02 abr, 2024 - 19:01 • João Pedro Quesado com Lusa , Vasco Bertrand Franco
O Governo de António Costa aprovou, na última semana em funções, aumentos salariais de 7,89% para mais de 104 mil trabalhadores do setor privado que não estão abrangidos por mecanismos de contratação coletiva. A portaria foi publicada esta terça-feira, dia da tomada de posse do Governo de Luís Montenegro, em Diário da República, mas todas as confederações patronais se opuseram. À Renascença, Luís Gonçalves da Silva, advogado especialista em direito do trabalho, confessa que também não vê com bons olhos a medida.
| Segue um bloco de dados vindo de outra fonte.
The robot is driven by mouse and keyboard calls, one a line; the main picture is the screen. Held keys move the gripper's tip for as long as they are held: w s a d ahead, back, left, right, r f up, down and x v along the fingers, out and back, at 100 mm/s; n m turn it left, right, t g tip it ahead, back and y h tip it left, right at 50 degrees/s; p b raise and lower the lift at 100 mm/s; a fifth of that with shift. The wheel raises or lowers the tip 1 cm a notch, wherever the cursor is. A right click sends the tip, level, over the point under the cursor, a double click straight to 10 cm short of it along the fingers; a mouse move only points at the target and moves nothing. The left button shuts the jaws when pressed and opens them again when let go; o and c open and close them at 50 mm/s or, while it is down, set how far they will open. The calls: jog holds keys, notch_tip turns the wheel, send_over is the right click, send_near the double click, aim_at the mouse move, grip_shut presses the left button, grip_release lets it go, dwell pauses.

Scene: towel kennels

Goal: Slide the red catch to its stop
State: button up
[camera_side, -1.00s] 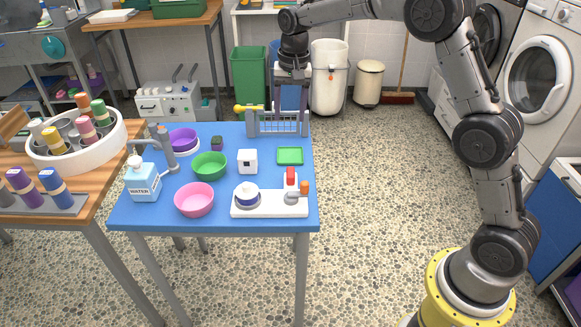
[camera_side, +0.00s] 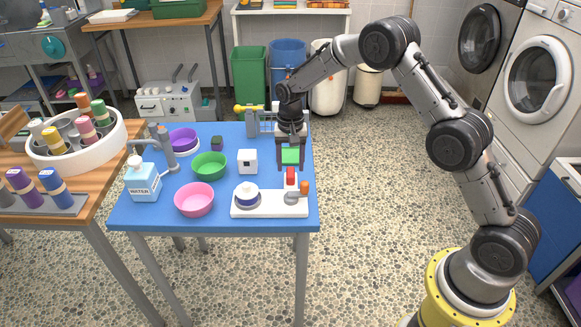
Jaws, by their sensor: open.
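The red catch (camera_side: 290,177) stands on a white base board (camera_side: 268,210) at the front right of the blue table. My gripper (camera_side: 290,169) points down just above and behind the catch, with its fingers apart. The fingertips look close to the catch's top, but I cannot tell whether they touch it. An orange piece (camera_side: 305,188) stands to the right of the catch on the same board.
A white cube (camera_side: 247,161), a green bowl (camera_side: 209,165) and a pink bowl (camera_side: 194,199) stand to the left.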

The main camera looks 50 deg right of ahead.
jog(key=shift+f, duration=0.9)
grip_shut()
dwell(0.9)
Os aumentos, que vão dos 60 aos 95 euros, abrangem 11 níveis salariais e várias profissões: trabalhadores de limpeza, porteiros, contínuos, telefonistas, rececionistas, analistas e vários técnicos administrativos, de secretariado, de contabilidade, apoio jurídico, informática e recursos humanos – mas também para diretores de serviços. Também o subsídio de refeição sobe, em 39 cêntimos (para 6,39 euros).
A portaria reconhece a oposição da Confederação do Comércio e Serviços de Portugal (CCP), da Confederação Empresarial de Portugal (CIP) e da Confederação dos Agricultores de Portugal (CAP). Luís Gonçalves da Silva, advogado especialista em direito do trabalho, também não considera que esta seja “uma boa medida”.
“Este é um dos bons exemplos em que não seria por mais duas semanas que o próximo Governo não deveria ter ficado responsável por tomar a decisão política ou até mesmo por pedir alguma sugestão à Comissão técnica”, considerou o consultor da Abreu Advogados, em declarações à Renascença.
Luís Gonçalves da Silva alertou que as organizações sem fins lucrativos podem ficar em risco devido a um aumento dos encargos salariais, e critica que o Estado tenha “uma dimensão na fixação de montantes, seja do subsídio de refeição, seja de outros” quando “temos assistido a um movimento de aproximação entre a Lei Geral do Trabalho em Funções Públicas e Código do Trabalho”.
“Acho que estas medidas são medidas inexplicáveis e de uma certa desigualdade de política legislativa, ou de intervenção administrativa”, declarou.
Segundo uma portaria semelhante, emitida em 2019, "desde 1943 que o Estado tem demonstrado a preocupação de regulamentar as condições de trabalho para os trabalhadores administrativos a desempenhar funções em setores ou ramos de atividade para os quais não exista associação de empregadores constituída com a qual as associações sindicais que os representam possam celebrar convenções coletivas".
O último Governo liderado por António Costa justificou a “atualização das retribuições mínimas previstas” com a “atualização da retribuição mínima mensal garantida, no valor de 820,00 €”, assim como a persistência da inflação "e as suas consequências no atual contexto económico e social". Mas o argumento não colhe junto dos patrões.
A Confederação do Comércio e Serviços de Portugal (CCP) argumentou, quando o aviso foi publicado pelo Governo no Boletim do Trabalho e Emprego - em 8 de março - que a atualização salarial deve ser de 5%. A razão, diz a CCP, é “a desaceleração da inflação, do preço dos combustíveis e das taxas de juro, aliada ao contexto de incerteza sobre a evolução da economia mundial e instabilidade associada à guerra”.
A CCP indica ainda que é esse o valor previsto no Reforço do Acordo de Médio Prazo de Melhoria dos Rendimentos, dos Salários e da Competitividade.
A CIP, por seu lado, defende que a atualização de 7,89% "terá maior repercussão no terceiro setor, nomeadamente nas organizações não governamentais e sem fins lucrativos, as quais, pela sua própria natureza, dificilmente poderão suportar os encargos do aumento salarial projetado" e considera ainda que, face à atual conjuntura, o aumento salarial "se revela contraproducente".
Já CAP afirma que "a produção de efeitos da portaria de condições de trabalho deve ser reportada somente ao dia 1 do mês anterior ao da sua publicação, uma vez que o pagamento de vários meses de retroativos coloca dificuldades de tesouraria às entidades empregadoras abrangidas pela portaria".